To do> Output every line of the data exactly as it appears.

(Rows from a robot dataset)
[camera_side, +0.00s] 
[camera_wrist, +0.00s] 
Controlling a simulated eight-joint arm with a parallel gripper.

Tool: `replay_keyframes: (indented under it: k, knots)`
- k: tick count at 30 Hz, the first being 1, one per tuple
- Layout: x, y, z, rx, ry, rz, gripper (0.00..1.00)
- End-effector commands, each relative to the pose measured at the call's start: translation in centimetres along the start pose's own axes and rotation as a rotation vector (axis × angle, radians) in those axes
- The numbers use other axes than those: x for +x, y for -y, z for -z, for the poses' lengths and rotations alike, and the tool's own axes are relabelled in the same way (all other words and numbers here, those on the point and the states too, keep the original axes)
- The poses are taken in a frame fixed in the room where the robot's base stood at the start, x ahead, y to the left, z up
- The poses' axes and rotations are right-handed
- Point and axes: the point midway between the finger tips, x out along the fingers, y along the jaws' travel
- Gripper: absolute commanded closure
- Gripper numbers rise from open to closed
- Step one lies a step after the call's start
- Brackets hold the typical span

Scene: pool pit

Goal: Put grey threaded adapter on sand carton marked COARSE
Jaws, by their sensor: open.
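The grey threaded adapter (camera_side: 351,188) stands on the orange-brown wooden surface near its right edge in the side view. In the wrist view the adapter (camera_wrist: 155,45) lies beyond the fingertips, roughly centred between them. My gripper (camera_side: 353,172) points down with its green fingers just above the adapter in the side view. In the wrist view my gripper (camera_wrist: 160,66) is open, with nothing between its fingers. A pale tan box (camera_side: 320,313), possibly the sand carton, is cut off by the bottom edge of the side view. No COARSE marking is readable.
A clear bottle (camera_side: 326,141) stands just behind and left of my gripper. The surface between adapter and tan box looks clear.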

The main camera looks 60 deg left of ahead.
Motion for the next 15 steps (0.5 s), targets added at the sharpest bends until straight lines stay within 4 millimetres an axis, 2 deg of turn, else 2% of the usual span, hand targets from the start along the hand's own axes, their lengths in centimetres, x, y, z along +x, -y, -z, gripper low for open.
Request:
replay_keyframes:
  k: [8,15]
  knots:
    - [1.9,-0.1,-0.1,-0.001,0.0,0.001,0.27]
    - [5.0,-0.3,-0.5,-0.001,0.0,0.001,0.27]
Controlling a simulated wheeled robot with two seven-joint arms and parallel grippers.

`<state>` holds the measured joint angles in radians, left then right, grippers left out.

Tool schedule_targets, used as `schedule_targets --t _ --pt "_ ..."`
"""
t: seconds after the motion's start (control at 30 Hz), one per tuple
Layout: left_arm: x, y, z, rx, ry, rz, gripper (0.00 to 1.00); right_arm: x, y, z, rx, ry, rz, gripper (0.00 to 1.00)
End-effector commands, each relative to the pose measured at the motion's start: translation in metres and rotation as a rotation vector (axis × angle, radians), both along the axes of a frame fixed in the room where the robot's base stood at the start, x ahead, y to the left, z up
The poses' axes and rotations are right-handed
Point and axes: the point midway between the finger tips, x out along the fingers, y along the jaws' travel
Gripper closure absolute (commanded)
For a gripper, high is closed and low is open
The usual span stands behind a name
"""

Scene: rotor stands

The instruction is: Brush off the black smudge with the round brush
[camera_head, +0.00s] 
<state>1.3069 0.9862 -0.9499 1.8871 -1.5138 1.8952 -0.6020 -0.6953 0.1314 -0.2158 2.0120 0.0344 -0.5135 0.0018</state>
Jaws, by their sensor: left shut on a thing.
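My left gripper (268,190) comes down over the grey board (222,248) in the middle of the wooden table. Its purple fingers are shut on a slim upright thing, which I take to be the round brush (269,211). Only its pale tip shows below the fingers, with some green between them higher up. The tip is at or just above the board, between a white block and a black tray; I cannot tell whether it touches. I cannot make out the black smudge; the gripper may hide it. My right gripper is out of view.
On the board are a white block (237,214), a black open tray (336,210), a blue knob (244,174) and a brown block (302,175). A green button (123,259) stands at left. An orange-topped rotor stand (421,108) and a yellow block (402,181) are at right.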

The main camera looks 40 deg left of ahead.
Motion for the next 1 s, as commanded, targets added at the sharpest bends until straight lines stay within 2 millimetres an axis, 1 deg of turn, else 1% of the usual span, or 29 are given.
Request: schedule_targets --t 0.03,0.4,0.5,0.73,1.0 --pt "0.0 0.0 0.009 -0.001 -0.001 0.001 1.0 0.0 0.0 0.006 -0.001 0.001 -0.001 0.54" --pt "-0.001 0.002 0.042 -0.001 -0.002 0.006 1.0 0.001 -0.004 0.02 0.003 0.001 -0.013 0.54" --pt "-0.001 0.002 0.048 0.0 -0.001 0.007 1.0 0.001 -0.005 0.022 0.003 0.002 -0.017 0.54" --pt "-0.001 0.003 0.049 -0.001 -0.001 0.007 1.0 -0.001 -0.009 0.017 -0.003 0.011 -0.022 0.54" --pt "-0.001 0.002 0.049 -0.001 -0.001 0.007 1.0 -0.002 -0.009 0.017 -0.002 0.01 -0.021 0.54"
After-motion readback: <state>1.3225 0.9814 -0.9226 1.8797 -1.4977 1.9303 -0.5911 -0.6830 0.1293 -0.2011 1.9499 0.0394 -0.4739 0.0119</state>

The reply>
[camera_side, +0.00s] 
[camera_wrist, +0.00s] 
Controlling a simulated eight-joint arm with a parallel gripper.

Tool: `replay_keyframes: (indented under it: k, knots)`
- k: tick count at 30 Hz, the first being 1, one per tuple
- Layout: x, y, z, rx, ry, rz, gripper (0.00..1.00)
- End-effector commands, each relative to the pose measured at the call's start: translation in centimetres along the start pose's own axes and rotation as a rotation vector (axis × angle, radians) in those axes
- The numbers use other axes than those: x for +x, y for -y, z for -z, for the poses' lengths and rotations alike, and the tool's own axes are relabelled in the same way (all other words and numbers here, those on the point and the states too, keep the original axes)
- The poses are taken in a frame fixed in the room where the robot's base stood at the start, x ahead, y to the left, z up
- The poses' axes and rotations are right-handed
- Point and axes: the point midway between the finger tips, x out along the fingers, y along the jaws' travel
- Gripper: absolute commanded closure
- Gripper numbers rise from open to closed
- Step one lies a step after the call's start
- Brackets hold the typical span

Scene: pool pit

Goal: Put grey threaded adapter on sand carton marked COARSE
Jaws, by their sensor: open.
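The grey threaded adapter (camera_side: 351,188) stands on the orange-brown wooden surface near its right edge in the side view. In the wrist view the adapter (camera_wrist: 155,45) lies beyond the fingertips, roughly centred between them. My gripper (camera_side: 353,172) points down with its green fingers just above the adapter in the side view. In the wrist view my gripper (camera_wrist: 160,66) is open, with nothing between its fingers. A pale tan box (camera_side: 320,313), possibly the sand carton, is cut off by the bottom edge of the side view. No COARSE marking is readable.
A clear bottle (camera_side: 326,141) stands just behind and left of my gripper. The surface between adapter and tan box looks clear.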

The main camera looks 60 deg left of ahead.
Motion for the next 15 steps (0.5 s), targets added at the sharpest bends until straight lines stay within 4 millimetres an axis, 2 deg of turn, else 2% of the usual span, hand targets from the start along the hand's own axes, their lengths in centimetres, x, y, z along +x, -y, -z, gripper low for open.
Request:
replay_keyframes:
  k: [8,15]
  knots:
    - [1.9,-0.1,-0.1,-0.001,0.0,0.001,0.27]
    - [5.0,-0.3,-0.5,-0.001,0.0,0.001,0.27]
Controlling a simulated wheeled robot with two seven-joint arms and parallel grippers.

`<state>` holds the measured joint angles in radians, left then right, grippers left out.

Tool schedule_targets, used as `schedule_targets --t _ --pt "_ ..."`
"""
t: seconds after the motion's start (control at 30 Hz), one per tuple
Layout: left_arm: x, y, z, rx, ry, rz, gripper (0.00 to 1.00); right_arm: x, y, z, rx, ry, rz, gripper (0.00 to 1.00)
End-effector commands, each relative to the pose measured at the motion's start: translation in metres and rotation as a rotation vector (axis × angle, radians), both along the axes of a frame fixed in the room where the robot's base stood at the start, x ahead, y to the left, z up
The poses' axes and rotations are right-handed
Point and axes: the point midway between the finger tips, x out along the fingers, y along the jaws' travel
Gripper closure absolute (commanded)
For a gripper, high is closed and low is open
The usual span stands behind a name
"""

Scene: rotor stands

The instruction is: Brush off the black smudge with the round brush
[camera_head, +0.00s] 
<state>1.3069 0.9862 -0.9499 1.8871 -1.5138 1.8952 -0.6020 -0.6953 0.1314 -0.2158 2.0120 0.0344 -0.5135 0.0018</state>
Jaws, by their sensor: left shut on a thing.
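My left gripper (268,190) comes down over the grey board (222,248) in the middle of the wooden table. Its purple fingers are shut on a slim upright thing, which I take to be the round brush (269,211). Only its pale tip shows below the fingers, with some green between them higher up. The tip is at or just above the board, between a white block and a black tray; I cannot tell whether it touches. I cannot make out the black smudge; the gripper may hide it. My right gripper is out of view.
On the board are a white block (237,214), a black open tray (336,210), a blue knob (244,174) and a brown block (302,175). A green button (123,259) stands at left. An orange-topped rotor stand (421,108) and a yellow block (402,181) are at right.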

The main camera looks 40 deg left of ahead.
Motion for the next 1 s, as commanded, targets added at the sharpest bends until straight lines stay within 2 millimetres an axis, 1 deg of turn, else 1% of the usual span, or 29 are given.
Request: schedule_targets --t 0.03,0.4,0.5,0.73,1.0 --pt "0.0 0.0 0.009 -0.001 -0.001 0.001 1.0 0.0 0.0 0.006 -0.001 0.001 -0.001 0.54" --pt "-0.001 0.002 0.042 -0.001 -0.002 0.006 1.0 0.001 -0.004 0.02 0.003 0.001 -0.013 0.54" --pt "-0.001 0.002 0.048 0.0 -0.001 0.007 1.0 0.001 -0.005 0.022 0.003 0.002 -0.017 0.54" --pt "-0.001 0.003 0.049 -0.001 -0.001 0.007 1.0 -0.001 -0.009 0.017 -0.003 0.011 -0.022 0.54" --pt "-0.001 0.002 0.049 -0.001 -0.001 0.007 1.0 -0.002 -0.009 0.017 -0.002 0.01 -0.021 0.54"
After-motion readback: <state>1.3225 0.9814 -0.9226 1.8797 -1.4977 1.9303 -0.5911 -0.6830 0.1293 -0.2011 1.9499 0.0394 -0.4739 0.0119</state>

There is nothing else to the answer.